YOUR INSTRUCTIONS – Locate every line that holds the string "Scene" and copy it.

[Records contained in a dataset]
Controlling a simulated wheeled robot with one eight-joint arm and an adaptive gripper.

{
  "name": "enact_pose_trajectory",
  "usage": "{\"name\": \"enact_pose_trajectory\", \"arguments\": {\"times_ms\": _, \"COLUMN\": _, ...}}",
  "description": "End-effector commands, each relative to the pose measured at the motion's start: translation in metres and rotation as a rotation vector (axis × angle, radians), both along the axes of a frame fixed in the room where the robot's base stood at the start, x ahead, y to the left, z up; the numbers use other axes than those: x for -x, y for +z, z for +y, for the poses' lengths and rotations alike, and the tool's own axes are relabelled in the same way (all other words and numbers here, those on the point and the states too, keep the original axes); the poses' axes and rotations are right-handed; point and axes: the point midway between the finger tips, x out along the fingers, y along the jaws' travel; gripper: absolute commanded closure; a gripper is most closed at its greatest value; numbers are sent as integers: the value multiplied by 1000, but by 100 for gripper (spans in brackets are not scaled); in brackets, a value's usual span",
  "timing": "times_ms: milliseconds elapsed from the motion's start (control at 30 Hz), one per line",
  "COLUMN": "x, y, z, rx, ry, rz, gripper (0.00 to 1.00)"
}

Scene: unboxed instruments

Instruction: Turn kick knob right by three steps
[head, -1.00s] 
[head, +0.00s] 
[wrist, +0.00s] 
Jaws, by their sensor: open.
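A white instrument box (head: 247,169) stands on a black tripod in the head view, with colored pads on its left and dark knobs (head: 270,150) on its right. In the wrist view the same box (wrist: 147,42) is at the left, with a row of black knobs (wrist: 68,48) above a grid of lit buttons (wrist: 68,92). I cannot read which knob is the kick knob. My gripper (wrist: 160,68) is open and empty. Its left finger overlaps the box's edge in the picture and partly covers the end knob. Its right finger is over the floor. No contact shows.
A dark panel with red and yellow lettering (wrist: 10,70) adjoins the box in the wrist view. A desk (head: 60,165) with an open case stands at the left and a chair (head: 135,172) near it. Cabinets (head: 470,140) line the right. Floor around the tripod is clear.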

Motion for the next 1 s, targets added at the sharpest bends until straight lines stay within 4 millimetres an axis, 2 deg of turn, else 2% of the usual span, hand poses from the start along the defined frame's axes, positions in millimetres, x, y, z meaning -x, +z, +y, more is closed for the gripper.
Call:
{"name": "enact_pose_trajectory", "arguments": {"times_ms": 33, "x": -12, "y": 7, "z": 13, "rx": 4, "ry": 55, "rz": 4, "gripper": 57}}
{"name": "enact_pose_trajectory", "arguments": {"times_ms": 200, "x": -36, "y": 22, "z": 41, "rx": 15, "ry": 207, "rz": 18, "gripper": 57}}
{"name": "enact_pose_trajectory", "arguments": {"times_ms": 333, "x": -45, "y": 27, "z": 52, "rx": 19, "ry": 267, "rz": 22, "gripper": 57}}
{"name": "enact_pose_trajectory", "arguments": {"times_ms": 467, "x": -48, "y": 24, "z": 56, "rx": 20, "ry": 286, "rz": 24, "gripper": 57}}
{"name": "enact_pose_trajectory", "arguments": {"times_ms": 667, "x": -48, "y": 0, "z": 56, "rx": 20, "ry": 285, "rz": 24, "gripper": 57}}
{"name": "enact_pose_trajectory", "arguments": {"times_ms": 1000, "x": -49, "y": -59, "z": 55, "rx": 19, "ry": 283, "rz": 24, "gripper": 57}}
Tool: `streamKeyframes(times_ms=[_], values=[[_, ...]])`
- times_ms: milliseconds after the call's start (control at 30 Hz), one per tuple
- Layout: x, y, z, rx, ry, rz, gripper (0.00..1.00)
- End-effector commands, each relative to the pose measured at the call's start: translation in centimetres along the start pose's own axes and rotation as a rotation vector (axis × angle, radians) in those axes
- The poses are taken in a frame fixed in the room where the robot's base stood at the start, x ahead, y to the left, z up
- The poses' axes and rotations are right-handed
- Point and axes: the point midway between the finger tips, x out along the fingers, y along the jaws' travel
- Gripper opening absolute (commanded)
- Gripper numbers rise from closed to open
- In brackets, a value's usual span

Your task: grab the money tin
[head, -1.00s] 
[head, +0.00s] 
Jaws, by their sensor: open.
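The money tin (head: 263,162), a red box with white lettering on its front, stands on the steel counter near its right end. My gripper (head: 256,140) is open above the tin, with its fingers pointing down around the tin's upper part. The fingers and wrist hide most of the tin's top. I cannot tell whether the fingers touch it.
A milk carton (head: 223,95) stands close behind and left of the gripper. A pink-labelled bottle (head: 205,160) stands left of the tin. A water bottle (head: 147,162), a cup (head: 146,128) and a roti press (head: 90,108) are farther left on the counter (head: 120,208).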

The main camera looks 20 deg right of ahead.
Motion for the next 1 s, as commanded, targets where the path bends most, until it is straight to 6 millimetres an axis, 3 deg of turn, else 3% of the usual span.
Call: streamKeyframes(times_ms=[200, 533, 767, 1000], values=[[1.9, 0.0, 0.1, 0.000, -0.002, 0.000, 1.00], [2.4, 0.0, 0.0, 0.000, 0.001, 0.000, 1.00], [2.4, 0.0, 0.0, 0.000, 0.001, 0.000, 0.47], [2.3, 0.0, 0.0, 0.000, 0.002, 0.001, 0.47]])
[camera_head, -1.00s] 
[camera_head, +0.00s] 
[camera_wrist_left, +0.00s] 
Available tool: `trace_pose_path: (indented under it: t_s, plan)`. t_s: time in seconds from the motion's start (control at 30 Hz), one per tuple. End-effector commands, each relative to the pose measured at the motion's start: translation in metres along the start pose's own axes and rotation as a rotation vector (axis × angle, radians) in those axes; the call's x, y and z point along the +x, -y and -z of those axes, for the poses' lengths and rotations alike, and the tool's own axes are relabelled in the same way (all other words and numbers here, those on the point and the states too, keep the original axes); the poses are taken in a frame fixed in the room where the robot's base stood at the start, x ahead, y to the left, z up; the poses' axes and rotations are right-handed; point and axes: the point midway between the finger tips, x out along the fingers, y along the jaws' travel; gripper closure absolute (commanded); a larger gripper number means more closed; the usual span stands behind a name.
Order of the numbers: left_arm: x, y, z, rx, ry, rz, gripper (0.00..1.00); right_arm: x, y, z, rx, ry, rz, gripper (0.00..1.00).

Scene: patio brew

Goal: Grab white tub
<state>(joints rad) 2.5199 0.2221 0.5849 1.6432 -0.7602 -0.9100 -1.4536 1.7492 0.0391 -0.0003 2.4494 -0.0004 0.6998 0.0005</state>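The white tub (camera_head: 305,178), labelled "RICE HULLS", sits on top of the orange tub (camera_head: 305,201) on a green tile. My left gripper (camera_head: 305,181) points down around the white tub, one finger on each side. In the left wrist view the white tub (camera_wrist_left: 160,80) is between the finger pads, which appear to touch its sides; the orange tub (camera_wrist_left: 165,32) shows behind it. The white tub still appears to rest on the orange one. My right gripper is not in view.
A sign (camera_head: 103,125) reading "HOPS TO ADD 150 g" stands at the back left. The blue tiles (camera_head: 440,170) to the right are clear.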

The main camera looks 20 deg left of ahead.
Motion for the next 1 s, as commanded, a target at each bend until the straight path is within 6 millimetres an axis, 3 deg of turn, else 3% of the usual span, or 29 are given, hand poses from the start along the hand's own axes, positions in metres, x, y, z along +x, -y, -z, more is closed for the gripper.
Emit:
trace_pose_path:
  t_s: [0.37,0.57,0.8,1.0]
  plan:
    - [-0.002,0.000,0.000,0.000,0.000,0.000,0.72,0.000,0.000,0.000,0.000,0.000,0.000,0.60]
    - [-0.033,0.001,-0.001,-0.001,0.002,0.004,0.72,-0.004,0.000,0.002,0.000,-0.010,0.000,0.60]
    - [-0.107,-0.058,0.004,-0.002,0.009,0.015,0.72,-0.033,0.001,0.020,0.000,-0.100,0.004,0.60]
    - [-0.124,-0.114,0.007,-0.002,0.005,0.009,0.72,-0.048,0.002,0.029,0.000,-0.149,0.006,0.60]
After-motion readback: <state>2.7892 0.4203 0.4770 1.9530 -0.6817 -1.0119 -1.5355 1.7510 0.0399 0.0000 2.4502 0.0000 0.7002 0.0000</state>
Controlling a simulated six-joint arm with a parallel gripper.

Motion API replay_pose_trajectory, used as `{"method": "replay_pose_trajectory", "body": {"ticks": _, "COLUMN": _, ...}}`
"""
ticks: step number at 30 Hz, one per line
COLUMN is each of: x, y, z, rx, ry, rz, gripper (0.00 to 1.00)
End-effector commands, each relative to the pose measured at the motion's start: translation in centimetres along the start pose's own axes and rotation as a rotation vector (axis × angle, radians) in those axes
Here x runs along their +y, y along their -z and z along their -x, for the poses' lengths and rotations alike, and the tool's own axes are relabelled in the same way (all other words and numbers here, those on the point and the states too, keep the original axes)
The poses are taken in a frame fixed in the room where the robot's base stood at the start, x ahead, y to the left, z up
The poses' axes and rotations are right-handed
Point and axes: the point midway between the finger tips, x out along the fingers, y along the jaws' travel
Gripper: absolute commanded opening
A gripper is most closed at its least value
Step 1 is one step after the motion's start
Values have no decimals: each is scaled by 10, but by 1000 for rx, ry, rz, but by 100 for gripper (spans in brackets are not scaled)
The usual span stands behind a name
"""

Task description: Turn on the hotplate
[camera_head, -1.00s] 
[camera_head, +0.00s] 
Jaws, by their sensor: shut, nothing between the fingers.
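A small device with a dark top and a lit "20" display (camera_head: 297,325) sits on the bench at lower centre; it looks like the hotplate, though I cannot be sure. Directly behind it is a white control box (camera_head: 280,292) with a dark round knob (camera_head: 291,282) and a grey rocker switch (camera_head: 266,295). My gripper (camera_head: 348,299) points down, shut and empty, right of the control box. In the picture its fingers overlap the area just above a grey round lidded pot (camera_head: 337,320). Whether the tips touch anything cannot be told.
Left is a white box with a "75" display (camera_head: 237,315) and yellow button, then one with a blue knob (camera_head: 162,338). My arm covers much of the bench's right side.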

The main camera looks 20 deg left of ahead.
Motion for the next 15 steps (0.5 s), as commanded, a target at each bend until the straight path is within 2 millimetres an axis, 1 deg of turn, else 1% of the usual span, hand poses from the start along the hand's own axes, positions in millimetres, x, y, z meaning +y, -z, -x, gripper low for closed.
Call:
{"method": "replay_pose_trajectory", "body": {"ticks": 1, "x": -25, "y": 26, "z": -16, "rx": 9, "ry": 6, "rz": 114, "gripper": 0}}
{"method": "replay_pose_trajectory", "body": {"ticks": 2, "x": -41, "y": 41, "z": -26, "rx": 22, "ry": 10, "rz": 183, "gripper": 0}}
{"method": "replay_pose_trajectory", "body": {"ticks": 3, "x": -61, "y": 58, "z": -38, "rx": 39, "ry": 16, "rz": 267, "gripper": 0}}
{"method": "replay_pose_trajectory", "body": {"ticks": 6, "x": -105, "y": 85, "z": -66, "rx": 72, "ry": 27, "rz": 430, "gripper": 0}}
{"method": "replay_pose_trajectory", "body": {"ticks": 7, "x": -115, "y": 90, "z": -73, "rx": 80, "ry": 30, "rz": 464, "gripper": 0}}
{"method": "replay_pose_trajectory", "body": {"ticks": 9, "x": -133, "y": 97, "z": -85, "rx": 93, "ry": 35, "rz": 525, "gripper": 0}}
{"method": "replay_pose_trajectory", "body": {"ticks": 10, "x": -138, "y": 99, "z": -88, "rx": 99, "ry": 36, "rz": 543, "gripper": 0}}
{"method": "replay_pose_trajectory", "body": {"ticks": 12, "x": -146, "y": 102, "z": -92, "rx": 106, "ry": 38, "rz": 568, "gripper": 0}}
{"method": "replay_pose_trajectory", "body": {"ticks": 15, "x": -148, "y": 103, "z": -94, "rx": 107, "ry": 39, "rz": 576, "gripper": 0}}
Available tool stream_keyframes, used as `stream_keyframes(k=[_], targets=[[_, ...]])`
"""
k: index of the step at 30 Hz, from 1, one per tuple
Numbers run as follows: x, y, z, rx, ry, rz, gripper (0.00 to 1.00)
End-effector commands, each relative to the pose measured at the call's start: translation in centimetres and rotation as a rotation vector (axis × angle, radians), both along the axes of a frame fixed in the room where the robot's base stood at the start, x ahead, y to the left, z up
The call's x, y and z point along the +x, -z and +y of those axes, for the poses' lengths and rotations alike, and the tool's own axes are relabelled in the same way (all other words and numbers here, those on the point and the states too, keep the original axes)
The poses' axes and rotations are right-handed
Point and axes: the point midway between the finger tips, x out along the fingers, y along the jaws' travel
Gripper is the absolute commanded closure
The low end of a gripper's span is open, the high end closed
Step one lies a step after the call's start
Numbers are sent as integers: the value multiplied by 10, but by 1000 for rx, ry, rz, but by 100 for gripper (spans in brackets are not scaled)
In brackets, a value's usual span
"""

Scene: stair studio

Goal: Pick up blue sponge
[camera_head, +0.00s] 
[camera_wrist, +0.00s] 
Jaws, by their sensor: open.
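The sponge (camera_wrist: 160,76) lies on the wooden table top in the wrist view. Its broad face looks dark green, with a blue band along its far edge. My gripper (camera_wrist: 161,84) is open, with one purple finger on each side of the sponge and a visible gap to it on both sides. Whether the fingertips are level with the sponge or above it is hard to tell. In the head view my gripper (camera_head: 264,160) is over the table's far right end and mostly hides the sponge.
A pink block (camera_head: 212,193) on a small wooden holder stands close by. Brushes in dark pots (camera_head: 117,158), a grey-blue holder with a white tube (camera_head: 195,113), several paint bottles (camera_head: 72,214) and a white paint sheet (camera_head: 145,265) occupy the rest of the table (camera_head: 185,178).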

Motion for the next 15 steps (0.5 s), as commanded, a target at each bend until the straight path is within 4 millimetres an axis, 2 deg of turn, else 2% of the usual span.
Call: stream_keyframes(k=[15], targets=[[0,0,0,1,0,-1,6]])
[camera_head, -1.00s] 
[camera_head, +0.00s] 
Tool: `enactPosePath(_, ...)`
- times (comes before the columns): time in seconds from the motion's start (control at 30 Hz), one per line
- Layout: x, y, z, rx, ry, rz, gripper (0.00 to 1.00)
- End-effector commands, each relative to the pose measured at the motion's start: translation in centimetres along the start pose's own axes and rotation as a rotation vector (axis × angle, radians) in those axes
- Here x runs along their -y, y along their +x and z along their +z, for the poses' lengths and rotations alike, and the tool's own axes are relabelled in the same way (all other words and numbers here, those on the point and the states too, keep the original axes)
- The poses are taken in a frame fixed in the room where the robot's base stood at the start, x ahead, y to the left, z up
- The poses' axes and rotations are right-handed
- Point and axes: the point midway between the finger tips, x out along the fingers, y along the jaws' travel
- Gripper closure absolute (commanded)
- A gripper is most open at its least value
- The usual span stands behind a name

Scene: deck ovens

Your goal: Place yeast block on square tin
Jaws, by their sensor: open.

SOLUTION TO THE EXERCISE –
Scene: unboxed instruments
Scene: patio brew
Scene: stair studio
Scene: deck ovens

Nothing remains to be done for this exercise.